Prompt: Identify all lines in the listing that include the word "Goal", and copy them out.

** start of Data records **

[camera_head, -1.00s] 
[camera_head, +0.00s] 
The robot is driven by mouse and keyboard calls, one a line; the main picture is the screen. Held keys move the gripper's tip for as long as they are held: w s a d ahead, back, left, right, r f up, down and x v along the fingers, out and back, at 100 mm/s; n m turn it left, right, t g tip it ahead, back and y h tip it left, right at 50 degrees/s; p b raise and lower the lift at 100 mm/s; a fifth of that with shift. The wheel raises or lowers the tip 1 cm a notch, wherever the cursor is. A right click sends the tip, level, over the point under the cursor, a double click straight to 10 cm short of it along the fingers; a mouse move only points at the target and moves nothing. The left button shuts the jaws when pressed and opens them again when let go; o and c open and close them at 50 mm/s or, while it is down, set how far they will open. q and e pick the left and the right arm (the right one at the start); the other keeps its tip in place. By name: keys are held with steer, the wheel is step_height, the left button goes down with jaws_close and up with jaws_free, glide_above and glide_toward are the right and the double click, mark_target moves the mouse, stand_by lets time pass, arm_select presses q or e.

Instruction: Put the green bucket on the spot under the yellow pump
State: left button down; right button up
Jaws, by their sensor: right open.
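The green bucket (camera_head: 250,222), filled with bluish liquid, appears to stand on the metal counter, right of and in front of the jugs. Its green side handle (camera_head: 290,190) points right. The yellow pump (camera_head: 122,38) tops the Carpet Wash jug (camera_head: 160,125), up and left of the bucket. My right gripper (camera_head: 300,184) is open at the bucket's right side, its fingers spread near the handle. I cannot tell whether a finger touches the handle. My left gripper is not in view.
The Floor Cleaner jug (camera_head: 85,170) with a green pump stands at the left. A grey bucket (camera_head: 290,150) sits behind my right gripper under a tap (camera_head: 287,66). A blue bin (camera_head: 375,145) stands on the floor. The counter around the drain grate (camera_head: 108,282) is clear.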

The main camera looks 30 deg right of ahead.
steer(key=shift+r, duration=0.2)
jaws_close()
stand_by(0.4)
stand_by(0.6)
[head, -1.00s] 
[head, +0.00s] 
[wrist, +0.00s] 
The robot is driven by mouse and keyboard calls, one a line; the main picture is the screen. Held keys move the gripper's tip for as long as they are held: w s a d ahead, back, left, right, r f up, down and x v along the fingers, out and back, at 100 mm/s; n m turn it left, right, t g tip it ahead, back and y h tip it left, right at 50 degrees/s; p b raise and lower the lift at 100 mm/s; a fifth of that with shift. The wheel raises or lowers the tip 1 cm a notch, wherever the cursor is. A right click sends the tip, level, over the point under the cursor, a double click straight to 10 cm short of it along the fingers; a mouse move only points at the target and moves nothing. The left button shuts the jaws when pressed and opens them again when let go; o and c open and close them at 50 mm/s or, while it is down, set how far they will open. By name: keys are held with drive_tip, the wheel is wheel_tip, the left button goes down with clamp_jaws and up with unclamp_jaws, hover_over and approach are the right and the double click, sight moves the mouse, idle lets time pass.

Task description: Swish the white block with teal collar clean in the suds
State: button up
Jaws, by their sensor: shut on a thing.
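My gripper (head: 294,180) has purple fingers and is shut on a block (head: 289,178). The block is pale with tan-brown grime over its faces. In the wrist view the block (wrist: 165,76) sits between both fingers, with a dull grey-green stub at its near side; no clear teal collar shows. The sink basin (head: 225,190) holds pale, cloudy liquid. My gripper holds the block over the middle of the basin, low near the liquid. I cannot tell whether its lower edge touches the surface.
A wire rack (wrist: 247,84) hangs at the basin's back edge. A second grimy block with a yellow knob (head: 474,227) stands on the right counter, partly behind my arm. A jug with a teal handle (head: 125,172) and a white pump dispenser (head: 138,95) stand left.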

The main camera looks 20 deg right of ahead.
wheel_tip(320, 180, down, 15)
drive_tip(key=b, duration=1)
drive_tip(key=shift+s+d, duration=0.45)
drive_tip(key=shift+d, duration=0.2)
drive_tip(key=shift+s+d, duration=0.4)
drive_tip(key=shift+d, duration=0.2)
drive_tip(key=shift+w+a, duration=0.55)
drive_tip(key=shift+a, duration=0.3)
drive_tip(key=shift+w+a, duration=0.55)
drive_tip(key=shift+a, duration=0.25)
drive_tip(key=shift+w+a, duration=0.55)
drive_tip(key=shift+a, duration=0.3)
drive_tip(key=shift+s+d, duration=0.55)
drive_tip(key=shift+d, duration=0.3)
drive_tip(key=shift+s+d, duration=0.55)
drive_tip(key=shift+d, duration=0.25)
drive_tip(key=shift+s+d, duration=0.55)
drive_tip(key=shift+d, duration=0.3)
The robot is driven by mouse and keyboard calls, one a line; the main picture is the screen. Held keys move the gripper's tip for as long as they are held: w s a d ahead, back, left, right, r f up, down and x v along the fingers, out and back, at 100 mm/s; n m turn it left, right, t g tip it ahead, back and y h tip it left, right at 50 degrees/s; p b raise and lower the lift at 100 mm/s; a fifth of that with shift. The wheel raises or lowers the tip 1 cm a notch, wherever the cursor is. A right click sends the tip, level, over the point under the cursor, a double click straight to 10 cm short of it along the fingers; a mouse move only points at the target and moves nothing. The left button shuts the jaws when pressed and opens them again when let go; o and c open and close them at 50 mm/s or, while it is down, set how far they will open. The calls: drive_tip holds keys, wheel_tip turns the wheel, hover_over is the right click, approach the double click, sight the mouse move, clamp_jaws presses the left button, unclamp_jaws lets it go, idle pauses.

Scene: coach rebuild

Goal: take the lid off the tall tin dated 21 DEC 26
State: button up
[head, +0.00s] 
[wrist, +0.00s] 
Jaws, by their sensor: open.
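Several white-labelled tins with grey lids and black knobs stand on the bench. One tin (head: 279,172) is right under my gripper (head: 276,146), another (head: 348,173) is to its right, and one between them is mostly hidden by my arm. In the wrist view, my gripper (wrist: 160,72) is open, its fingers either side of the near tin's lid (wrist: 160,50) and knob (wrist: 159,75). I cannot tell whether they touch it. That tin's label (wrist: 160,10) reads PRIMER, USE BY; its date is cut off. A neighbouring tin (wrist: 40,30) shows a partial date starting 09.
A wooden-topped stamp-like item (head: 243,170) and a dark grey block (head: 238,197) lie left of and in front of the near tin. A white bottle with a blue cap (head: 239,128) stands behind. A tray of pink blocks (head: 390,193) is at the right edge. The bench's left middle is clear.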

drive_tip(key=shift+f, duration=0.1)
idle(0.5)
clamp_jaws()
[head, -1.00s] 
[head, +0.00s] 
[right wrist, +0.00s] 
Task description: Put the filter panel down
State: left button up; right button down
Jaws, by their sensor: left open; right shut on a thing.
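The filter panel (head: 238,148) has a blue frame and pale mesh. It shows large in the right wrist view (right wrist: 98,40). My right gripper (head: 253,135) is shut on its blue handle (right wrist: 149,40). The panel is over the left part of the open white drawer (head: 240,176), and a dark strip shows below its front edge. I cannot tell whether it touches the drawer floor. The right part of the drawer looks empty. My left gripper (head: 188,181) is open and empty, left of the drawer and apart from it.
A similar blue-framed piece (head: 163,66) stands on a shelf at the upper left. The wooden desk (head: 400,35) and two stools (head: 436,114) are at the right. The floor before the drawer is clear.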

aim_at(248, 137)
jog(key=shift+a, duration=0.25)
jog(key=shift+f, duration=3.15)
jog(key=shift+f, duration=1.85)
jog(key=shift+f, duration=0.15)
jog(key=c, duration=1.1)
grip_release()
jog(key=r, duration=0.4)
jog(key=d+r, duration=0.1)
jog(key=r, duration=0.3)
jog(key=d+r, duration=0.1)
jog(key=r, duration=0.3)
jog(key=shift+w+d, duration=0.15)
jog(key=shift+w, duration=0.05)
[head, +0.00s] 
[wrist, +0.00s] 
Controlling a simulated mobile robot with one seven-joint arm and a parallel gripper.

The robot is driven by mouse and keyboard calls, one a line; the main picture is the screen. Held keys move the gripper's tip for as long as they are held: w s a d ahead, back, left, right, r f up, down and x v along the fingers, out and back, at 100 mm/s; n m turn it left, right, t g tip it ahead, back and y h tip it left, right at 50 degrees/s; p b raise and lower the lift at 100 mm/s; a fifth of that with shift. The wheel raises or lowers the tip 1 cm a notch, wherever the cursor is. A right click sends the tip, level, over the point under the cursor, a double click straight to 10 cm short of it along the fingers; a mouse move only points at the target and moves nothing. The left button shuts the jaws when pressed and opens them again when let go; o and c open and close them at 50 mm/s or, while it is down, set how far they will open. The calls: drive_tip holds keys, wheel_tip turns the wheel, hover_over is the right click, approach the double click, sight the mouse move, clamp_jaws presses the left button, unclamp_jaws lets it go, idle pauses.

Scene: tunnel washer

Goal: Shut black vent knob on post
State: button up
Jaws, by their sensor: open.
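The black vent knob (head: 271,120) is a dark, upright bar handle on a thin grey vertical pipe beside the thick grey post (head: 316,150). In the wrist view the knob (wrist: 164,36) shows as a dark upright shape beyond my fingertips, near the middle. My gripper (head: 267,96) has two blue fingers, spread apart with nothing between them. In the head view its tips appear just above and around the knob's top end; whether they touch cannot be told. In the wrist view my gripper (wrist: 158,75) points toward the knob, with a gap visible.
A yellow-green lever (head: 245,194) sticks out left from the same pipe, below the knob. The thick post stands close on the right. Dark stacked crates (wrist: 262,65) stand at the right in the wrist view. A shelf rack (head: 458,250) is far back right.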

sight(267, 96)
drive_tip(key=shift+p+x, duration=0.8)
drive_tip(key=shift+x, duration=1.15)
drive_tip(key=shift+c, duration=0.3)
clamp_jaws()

** end of Data records **

Solution for this exercise:
Goal: take the lid off the tall tin dated 21 DEC 26
Goal: Shut black vent knob on post

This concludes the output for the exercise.